Yes, some of the stipulations will benefit him. He’s required to attend weekly counseling sessions, which may help him with some of his anger issues. He has to have security with him at all times, including driving him to and from team facilities, which could deter him from the natural issues that occur when athletes are out after dark.
But make no mistake, these stipulations are in the best interest of the Cowboys. If they really had an issue with his behavior, they’d just cut him. When Santonio Holmes famously wore out his welcome in Pittsburgh, they traded him and never looked back.
The Cowboys won’t do this simply because Bryant is too talented, and too cheap, to make such a harsh move. He’s oozing with potential, and in the short spurts he’s been on the field, he’s been a game changer.

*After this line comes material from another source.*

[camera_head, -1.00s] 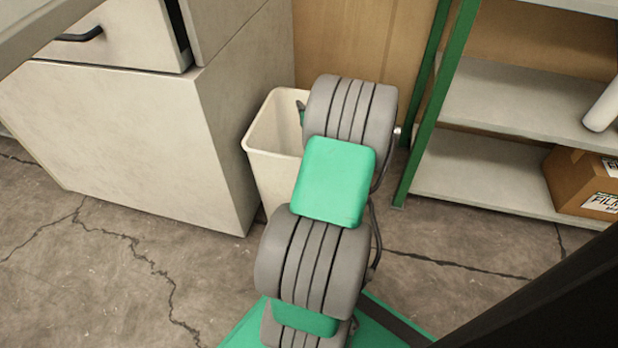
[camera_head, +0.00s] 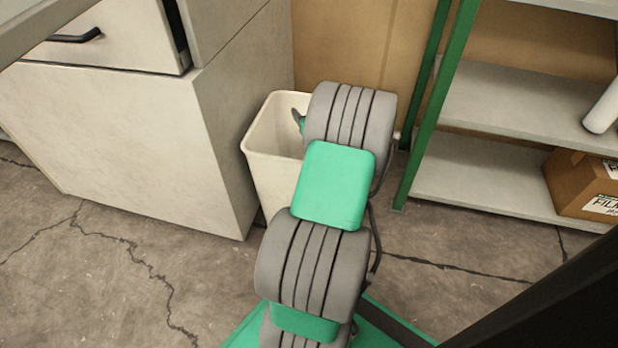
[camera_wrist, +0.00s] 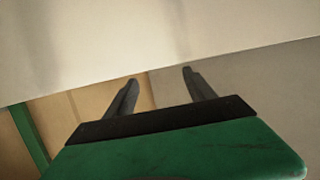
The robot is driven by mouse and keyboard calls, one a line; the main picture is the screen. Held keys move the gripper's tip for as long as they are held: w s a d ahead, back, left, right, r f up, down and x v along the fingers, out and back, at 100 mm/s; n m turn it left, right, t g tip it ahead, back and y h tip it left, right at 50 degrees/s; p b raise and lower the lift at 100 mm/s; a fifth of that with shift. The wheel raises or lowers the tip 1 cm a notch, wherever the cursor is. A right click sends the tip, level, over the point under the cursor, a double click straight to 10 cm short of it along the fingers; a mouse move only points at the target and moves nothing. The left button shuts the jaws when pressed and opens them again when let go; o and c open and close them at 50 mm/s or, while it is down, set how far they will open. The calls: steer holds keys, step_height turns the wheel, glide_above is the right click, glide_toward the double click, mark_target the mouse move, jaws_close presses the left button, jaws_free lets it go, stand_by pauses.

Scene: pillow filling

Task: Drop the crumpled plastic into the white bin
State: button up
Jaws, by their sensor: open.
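The white bin (camera_head: 276,182) stands on the floor beside the grey cabinet in the head view. My arm covers its right side and much of its opening. A small part of my gripper shows over the bin's opening, left of the arm; the rest is hidden. In the wrist view my gripper (camera_wrist: 159,77) is open, with its two dark fingers apart and nothing between them. A pale smooth surface fills the top of that view; I cannot tell for sure whether it is the bin's wall. The crumpled plastic is not visible in either view.
The grey cabinet (camera_head: 130,140) stands close left of the bin. A green-framed shelf (camera_head: 490,180) is to the right, with a cardboard box (camera_head: 577,183) on its lower board. A wooden panel (camera_head: 345,40) is behind. The cracked floor in front is clear.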

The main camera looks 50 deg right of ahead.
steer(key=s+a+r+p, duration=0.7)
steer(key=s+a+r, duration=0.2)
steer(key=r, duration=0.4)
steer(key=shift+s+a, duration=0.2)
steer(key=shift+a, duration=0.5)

He’s also still on his rookie contract, so his skills come at a bargain for the team. If he were, say, a 5th year player who just signed an extension, the Cowboys may not be so sympathetic with their punishment.
It’s also not a given that these new rules will actually work. When the Cowboys took a chance on Adam “Pacman” Jones, they also assigned security to him at all times. Jones ended up getting in a fight with one of the security guards during a night out. I don’t think it would surprise anyone if Bryant, a noted hothead, has a similar reaction to men he doesn’t know constantly around him everywhere he goes.
It would be one thing if Bryant asked the organization for this. But he’s an adult, who needs to make these decisions on his own. He shouldn’t be treated like a child, even if he’s prone to acting like one.
If the Cowboys want to help Bryant, they should make him attend the counseling sessions and put him on a one-strike policy. If he messes up again, he’s out of a Cowboys uniform. As an adult, that warning should be enough to wake him up. If it doesn’t, it’s not the Cowboys’ responsibility to reform him.
It’s possible that these rules will work, and Bryant will shape up and have a tremendous season in Dallas.
If that happens, the “Dez Rules” worked out perfectly. For the Cowboys.